Maddede görüldüğü üzere yalnız güçten düşmüş hayvanların taşımacılık amacıyla kullanılamayacağına yönelik bir düzenleme yapılmış. Ülkemizdeki en önemli hayvan hakkı ihlallerinden biri olan fayton işletmeciliğine engel olmaya yetmeyen bu düzenleme; sağlıklı hayvanların da bu vesileyle güçten düşmesini, yaz günlerinde dinlenmelerine fırsat vermeksizin koşturup gerekli ilgi ve bakım gösterilmeden “kullanılmasını” meşru görmektedir. Çiçek Tahaoğlu’nun 18 Haziran 2018 tarihli haberinde İstanbul Büyükşehir Belediyesi’nin, Adalar’da ulaşım niteliği taşıyan elektrikli araçların kullanılacağını duyurduğu bilgisi ve Cumhurbaşkanı Recep Tayyip Erdoğan’ın şu sözleri yer alıyor:

“Biz hayvanlar için vakıf kurmuş, kuş evleri yapmış, peygamberi kedisi ölen bir çocuğa başsağlığına gitmiş bir medeniyetin çocuklarıyız. Yeni düzenlemelerle hayvanseverler, ister ev, ister sokak… Bunlar üzerindeki çalışmaları 5199 sayılı yasayı çok daha farklı bir şekilde ele alıp değerlendireceğiz. Burada bir şey önem arz ediyor.”

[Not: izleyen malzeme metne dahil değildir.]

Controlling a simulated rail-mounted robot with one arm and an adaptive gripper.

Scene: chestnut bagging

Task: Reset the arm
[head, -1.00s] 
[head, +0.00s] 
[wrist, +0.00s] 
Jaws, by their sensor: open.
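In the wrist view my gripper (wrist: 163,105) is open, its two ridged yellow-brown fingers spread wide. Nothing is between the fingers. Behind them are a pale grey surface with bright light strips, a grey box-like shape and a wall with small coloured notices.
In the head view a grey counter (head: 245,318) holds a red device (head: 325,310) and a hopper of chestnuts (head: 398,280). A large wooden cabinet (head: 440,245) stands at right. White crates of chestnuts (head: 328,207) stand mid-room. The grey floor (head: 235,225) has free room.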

Faytona Binme Atlar Ölüyor İnisiyatifi’nden Elif Narin “Yıllardır faytonlardaki atların maruz bırakıldığı zulmü, sömürüyü dile getiriyoruz. Özel olarak Adalar’a dönersek, orada çok daha fazla yoğun bir sömürü, ölüm var. Bu zulmü önlemek için kurumlara başvurularımız oldu, eylemlerimiz oldu, kamuoyunda bir farkındalık yarattık. Keşke bunu daha önce anlayabilselerdi, diyoruz çünkü 5 senede 1000’i geçti ölen at sayısı.” yorumu ile yapılacak düzenlemenin geç kalınmışlığına değindi ve seçim dönemi verilen sözlerin daha sonra unutulmaması gerektiğine “Seçim dönemi olduğu için tüm siyasetçiler hayvan haklarına değiniyor. Tabii ‘Doğayı ve Hayvanların Yaşam Haklarını Korumayan Siyasilere Oy Yok!’ kampanyası da etkili oldu. Siyasetçiler artık hayvan haklarını savunanların küçümsenmeyecek bir kitle olduğunu gördü.” Sözleriyle dikkat çekti.

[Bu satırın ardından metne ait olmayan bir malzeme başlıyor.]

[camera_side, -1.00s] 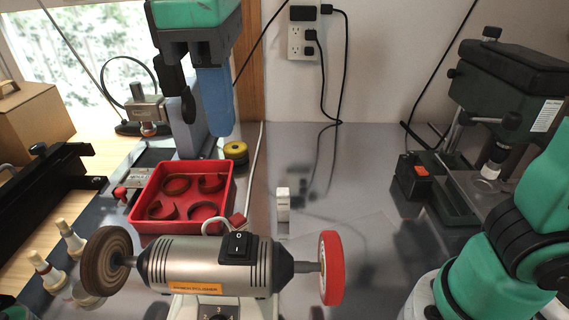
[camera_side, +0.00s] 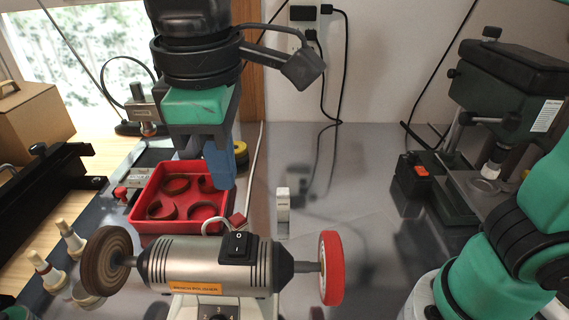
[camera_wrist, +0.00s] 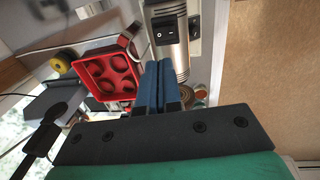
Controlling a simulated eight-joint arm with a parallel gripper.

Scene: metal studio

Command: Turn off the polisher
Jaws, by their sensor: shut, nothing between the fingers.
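The bench polisher (camera_side: 205,265) stands at the front of the bench in the side view, a silver motor with a brown wheel (camera_side: 107,261) on its left and a red-rimmed wheel (camera_side: 331,268) on its right. Its black rocker switch (camera_side: 238,246), marked O and I, is on top of the motor. The switch also shows in the wrist view (camera_wrist: 165,28). My gripper (camera_side: 222,180), with blue fingers, is shut and empty. It hangs above and behind the motor, over the right part of the red tray, apart from the switch. In the wrist view the closed fingers (camera_wrist: 155,75) point toward the polisher.
The red tray (camera_side: 152,228) with curved pieces sits behind the polisher. A small white block (camera_side: 283,205) stands to its right. A yellow-black roll (camera_side: 240,160) lies behind. A green drill press (camera_side: 505,90) stands at right. The bench between is mostly clear.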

İdeal ömrü 20 yıl olan atların bu şartlar altında 2 senede ölüyor olması kabul edilemez bir hayvan hakkı ihlalidir. Siyasilerin mevcut düzenlemenin yetersizliğine dair yorumları ve tedbir alınacağı yönündeki vaatleri hepimize bu konuda ümit vermekte; icra edileceği günü dört gözle beklemekteyiz…

Yasaklar

Madde 14- Hayvanlarla ilgili yasaklar şunlardır:

 a) Hayvanlara kasıtlı olarak kötü davranmak, acımasız ve zalimce işlem yapmak, dövmek, aç ve susuz bırakmak, aşırı soğuğa ve sıcağa maruz bırakmak, bakımlarını ihmal etmek, fiziksel ve psikolojik acı çektirmek.

 b) Hayvanları, gücünü aştığı açıkça görülen fiillere zorlamak.

 c) Hayvan bakımı eğitimi almamış kişilerce ev ve süs hayvanı satmak.

 d) Ev ve süs hayvanlarını on altı yaşından küçüklere satmak.

 e) Hayvanların kesin olarak öldüğü anlaşılmadan, vücutlarına müdahalelerde bulunmak.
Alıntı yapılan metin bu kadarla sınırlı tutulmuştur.